§ Material shown
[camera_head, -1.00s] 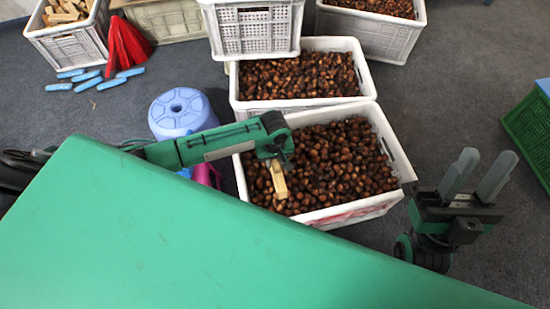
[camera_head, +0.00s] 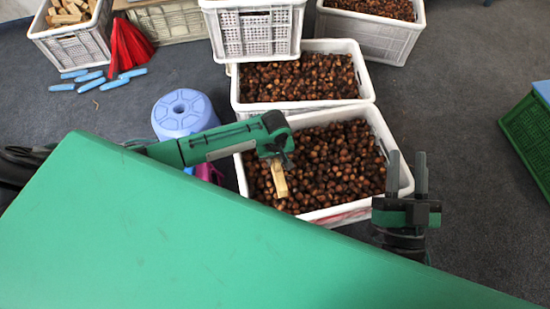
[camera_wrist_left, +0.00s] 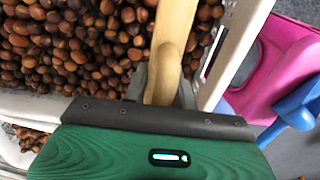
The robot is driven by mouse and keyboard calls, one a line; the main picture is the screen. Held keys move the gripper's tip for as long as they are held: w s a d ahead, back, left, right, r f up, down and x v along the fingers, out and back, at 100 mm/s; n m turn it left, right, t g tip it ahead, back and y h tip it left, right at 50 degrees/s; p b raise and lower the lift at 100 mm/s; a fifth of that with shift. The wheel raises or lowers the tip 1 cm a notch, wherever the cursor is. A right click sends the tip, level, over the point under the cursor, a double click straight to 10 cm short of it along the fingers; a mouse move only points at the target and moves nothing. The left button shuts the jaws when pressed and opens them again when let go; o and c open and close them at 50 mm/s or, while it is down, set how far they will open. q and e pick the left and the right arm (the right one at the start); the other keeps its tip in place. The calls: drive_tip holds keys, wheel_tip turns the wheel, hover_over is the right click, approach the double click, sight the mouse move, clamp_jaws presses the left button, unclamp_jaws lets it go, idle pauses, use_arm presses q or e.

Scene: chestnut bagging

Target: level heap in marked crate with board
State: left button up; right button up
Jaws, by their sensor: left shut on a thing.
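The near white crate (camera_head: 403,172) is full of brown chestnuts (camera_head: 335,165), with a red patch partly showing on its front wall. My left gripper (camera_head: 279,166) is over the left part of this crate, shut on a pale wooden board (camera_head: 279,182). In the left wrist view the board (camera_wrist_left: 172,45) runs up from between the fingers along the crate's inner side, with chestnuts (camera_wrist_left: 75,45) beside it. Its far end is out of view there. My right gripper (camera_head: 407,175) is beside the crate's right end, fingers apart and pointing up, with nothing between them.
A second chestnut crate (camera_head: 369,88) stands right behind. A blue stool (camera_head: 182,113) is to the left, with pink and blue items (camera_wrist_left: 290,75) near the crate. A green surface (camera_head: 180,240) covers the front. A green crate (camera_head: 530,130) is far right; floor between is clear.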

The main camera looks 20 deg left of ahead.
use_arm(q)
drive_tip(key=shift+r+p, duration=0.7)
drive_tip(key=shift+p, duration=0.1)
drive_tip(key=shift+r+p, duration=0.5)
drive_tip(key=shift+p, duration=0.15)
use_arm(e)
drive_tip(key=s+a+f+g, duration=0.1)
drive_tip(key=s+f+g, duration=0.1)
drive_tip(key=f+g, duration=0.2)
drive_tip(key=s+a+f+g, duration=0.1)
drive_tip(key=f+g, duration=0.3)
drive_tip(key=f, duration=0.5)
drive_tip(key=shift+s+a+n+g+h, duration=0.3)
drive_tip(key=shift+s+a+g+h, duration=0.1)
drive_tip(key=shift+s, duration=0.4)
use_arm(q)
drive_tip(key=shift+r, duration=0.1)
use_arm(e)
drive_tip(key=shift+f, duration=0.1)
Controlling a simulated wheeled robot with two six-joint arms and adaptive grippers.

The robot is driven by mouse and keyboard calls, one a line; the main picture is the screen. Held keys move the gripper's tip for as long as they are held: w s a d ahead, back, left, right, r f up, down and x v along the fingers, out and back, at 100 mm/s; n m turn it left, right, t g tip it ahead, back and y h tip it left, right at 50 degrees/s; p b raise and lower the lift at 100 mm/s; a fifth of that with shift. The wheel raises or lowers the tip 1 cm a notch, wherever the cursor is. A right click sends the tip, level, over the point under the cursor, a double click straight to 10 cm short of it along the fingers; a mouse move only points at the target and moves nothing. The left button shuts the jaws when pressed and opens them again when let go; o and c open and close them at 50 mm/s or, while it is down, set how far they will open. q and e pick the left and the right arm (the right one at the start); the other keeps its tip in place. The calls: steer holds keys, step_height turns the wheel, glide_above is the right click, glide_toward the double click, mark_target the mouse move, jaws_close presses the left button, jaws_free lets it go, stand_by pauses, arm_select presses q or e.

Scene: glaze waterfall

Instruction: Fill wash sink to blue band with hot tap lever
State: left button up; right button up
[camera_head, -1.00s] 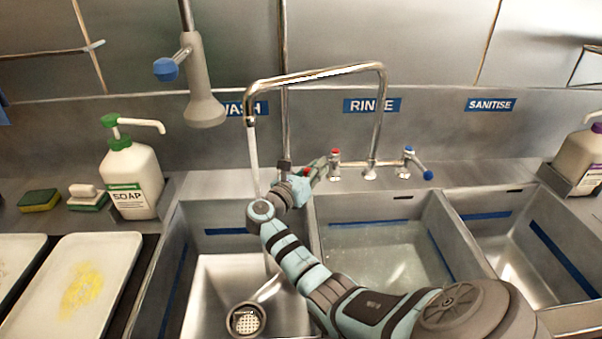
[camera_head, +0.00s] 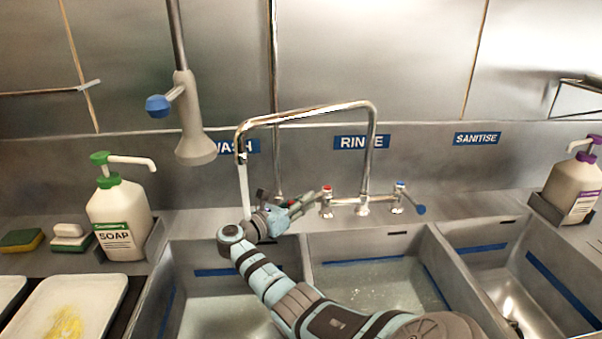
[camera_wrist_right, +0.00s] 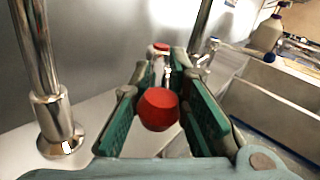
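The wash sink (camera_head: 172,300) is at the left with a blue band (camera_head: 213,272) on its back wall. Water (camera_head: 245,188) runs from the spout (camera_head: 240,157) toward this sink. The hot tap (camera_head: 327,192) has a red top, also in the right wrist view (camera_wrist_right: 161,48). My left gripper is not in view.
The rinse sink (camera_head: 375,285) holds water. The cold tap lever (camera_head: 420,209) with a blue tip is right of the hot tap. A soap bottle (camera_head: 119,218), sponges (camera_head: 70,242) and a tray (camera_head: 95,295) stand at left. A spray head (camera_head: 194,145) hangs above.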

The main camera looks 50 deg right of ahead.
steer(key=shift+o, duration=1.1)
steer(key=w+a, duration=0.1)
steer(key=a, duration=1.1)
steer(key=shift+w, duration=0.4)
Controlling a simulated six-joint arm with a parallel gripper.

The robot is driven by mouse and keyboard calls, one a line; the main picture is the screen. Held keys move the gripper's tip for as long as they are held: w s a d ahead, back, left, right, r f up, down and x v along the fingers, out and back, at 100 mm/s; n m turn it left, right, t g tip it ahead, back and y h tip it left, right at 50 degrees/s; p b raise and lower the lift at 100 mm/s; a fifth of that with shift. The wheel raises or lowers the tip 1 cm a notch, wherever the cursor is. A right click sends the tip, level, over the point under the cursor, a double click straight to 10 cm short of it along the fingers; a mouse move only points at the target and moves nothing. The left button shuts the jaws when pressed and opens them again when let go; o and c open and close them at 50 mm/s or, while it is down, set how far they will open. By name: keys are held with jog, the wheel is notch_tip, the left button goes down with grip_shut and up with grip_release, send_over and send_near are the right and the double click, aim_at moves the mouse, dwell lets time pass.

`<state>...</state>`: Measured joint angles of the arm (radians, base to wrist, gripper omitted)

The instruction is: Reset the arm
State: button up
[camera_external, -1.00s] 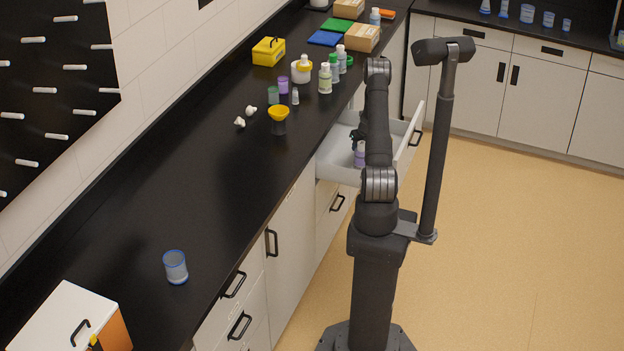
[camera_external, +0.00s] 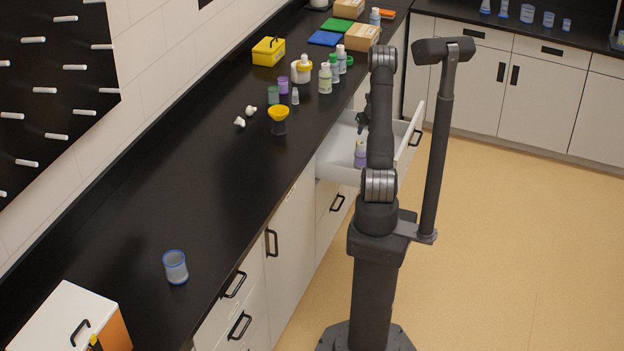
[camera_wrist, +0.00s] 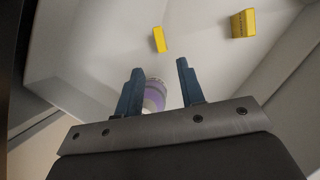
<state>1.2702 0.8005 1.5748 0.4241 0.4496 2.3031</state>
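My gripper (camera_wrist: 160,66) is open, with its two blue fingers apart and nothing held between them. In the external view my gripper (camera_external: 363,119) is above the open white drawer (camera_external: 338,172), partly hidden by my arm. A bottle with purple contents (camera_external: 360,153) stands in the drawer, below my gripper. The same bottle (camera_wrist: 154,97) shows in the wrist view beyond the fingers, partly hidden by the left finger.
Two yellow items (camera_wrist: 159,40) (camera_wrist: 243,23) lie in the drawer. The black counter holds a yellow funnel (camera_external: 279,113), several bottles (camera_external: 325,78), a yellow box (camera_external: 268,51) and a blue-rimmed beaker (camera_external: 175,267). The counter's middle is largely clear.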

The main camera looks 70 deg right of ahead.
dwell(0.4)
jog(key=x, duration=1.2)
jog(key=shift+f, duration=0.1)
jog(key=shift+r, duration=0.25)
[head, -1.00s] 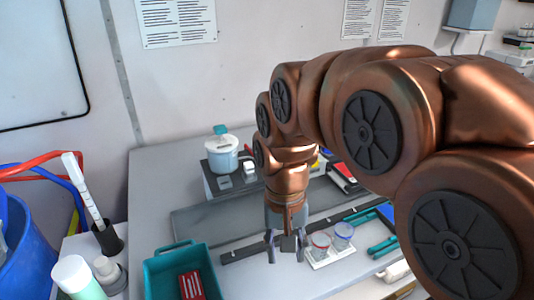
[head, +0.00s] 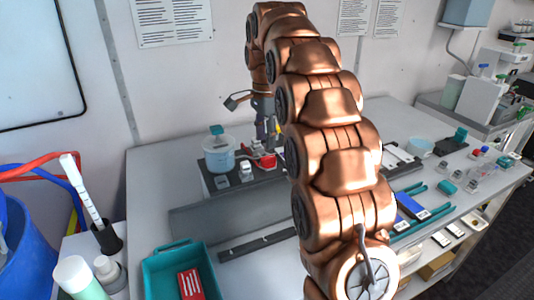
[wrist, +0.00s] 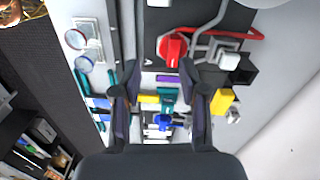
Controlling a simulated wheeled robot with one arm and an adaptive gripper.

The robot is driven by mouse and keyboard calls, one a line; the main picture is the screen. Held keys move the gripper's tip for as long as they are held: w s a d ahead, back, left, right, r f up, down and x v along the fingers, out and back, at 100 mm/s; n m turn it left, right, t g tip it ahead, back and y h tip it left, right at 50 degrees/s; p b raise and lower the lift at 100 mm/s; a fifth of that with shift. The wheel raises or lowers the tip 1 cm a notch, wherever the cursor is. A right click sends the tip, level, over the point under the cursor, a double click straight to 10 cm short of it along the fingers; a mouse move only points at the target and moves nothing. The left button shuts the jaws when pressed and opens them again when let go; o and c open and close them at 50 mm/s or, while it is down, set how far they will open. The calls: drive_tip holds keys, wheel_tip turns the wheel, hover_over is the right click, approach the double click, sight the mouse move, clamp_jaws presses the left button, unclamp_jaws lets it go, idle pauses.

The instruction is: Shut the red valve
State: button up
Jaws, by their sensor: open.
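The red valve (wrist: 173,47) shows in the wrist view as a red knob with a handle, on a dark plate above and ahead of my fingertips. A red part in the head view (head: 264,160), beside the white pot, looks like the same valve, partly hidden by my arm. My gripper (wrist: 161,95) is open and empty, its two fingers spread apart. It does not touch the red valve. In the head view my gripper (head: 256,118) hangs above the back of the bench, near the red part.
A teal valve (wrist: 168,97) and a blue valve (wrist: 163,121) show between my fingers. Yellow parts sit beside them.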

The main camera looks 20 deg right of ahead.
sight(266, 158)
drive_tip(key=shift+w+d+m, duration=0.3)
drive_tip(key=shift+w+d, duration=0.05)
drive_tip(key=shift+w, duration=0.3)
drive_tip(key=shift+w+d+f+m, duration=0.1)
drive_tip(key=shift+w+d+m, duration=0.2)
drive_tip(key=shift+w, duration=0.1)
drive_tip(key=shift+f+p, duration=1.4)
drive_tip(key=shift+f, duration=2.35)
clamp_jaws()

§ Instruction
In the material above, show every line where the word "Scene" turns up.

§ Solution for this exercise
Scene: chestnut bagging
Scene: glaze waterfall

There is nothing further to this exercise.